Hemp, like marijuana, derives from the Cannabis sativa plant.  Unlike marijuana, hemp lacks significant THC, the cannabinoid that produces psychoactive effects in humans.  And unlike marijuana, hemp is an agricultural commodity used in the production of a wide array of products including paper, rope, clothing, personal care products like lotions and shampoos, industrial solvents, and even conventional foods and dietary supplements.  By removing hemp and THC in hemp from control, the Farm Bill fosters hemp manufacturing and commerce.

Turning specifically to CBD, the effect of the Farm Bill is that CBD and other cannabinoids derived from hemp are not controlled.  CBD derived from a Cannabis plant or part of Cannabis plant that is not hemp, remains a schedule I controlled substance under the CSA unless it is excluded from the definition of marijuana.

By default, the USDA will exercise primary regulatory authority over hemp production in the U.S. under the Agricultural Marketing Act of 1946 (“AMA”), as amended by the Farm Bill.  However, the AMA authorizes the states and Indian tribes wishing to exercise primary regulatory authority over hemp production within their boundaries to submit regulatory plans to the USDA.  The state or tribal regulatory plans must include:

  • Maintenance of relevant information about the land on which hemp is produced, including a legal description of the land, for at least three years;
  • A procedure for testing hemp THC concentration levels;
  • A procedure for disposal of plants that exceed hemp THC levels, and products from those plants;
  • A procedure to comply with enforcement provisions specified in the AMA;
  • A procedure for conducting random, annual inspections of hemp producers;
  • A procedure for submitting hemp production information to USDA; and
  • Certification that the state or tribe has adequate resources and personnel to implement required hemp production procedures.

The AMA gives USDA 60 days to review a state or tribal plan, provides for auditing of such plans, and dictates how to address a state or tribe’s non-compliance with its plan.

In the absence of a state or tribal plan, USDA will regulate hemp production under a federal regulatory framework that includes components similar to those summarized above, and that must be established in consultation with the Attorney General.  The AMA stipulates that hemp producers not subject to state and tribal plans must obtain a license issued by USDA.
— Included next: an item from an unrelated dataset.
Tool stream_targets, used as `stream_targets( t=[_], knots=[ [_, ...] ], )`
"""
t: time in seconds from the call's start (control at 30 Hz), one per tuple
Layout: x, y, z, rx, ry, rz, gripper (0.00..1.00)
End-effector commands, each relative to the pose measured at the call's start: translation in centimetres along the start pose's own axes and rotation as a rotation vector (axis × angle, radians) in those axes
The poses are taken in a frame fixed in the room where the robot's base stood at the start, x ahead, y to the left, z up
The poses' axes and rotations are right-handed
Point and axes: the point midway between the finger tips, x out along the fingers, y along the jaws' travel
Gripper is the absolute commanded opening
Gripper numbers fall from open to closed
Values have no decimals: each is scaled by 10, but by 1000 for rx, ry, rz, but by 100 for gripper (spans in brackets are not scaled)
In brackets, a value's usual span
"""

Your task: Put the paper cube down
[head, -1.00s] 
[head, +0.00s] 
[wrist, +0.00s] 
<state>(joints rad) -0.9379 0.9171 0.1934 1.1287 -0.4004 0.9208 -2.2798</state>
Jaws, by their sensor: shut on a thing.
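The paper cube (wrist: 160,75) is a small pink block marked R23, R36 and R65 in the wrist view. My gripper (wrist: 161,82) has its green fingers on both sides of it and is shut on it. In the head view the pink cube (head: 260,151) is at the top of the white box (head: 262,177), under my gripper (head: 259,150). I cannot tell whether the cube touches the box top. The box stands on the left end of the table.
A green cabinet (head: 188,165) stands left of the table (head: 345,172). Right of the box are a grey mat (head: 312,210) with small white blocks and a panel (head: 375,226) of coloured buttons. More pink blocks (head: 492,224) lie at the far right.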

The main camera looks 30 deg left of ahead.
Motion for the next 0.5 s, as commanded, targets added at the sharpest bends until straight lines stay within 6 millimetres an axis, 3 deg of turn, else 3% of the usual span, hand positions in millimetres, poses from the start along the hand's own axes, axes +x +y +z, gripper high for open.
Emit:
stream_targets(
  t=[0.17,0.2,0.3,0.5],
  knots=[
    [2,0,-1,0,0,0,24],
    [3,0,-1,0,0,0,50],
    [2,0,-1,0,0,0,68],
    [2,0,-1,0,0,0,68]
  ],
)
Although enactment of the Farm Bill obviously eliminates a major obstacle for production and marketing of hemp and its derivatives (including CBD), it’s not clear how production and marketing of such products can proceed pending USDA’s issuance of implementing regulations and the approval of state or tribal plans.  The AMA directs USDA to issue regulations and guidance “as expeditiously as practicable,” but some delay seems inevitable.  In the interim, the AMA states that production of hemp in a state or tribal territory that does not have a USDA-approved plan is unlawful unless the producer has a license from USDA.  Further, USDA must report production of hemp without a license to the Attorney General.

Also worth bearing in mind is that, while hemp and products derived from hemp are no longer federally-controlled substances, they remain subject to Food and Drug Administration requirements and restrictions – a point driven home in this statement by Commissioner Gottlieb.  As noted in the statement, FDA’s current view is that “it’s unlawful under the FD&C Act to introduce food containing added CBD or THC into interstate commerce, or to market CBD or THC products as, or in, dietary supplements, regardless of whether the substances are hemp-derived.”  It remains to be seen whether FDA will initiate rulemaking to resolve that issue.

An additional potential obstacle lies in the fact that the use of any ingredient derived from hemp in food is subject to the premarket approval requirement applicable to food additives, unless that use is generally recognized as safe (“GRAS”).  There is hope on that front, as FDA took the opportunity to concurrently announce the issuance of letters of no objection to three GRAS notices for ingredients derived from hemp seed that “contain only trace amounts of THC and CBD, which the seeds may pick up during harvesting and processing when they are in contact with other parts of the plant.”

Finally, although a number of states authorize the cultivation, processing and sale of hemp and hemp products, those substances may remain controlled substances in other states.  The AMA expressly disclaims any intent to preempt or limit “any law of a State of Indian tribe that…regulates the production of hemp… and is more stringent” than the AMA.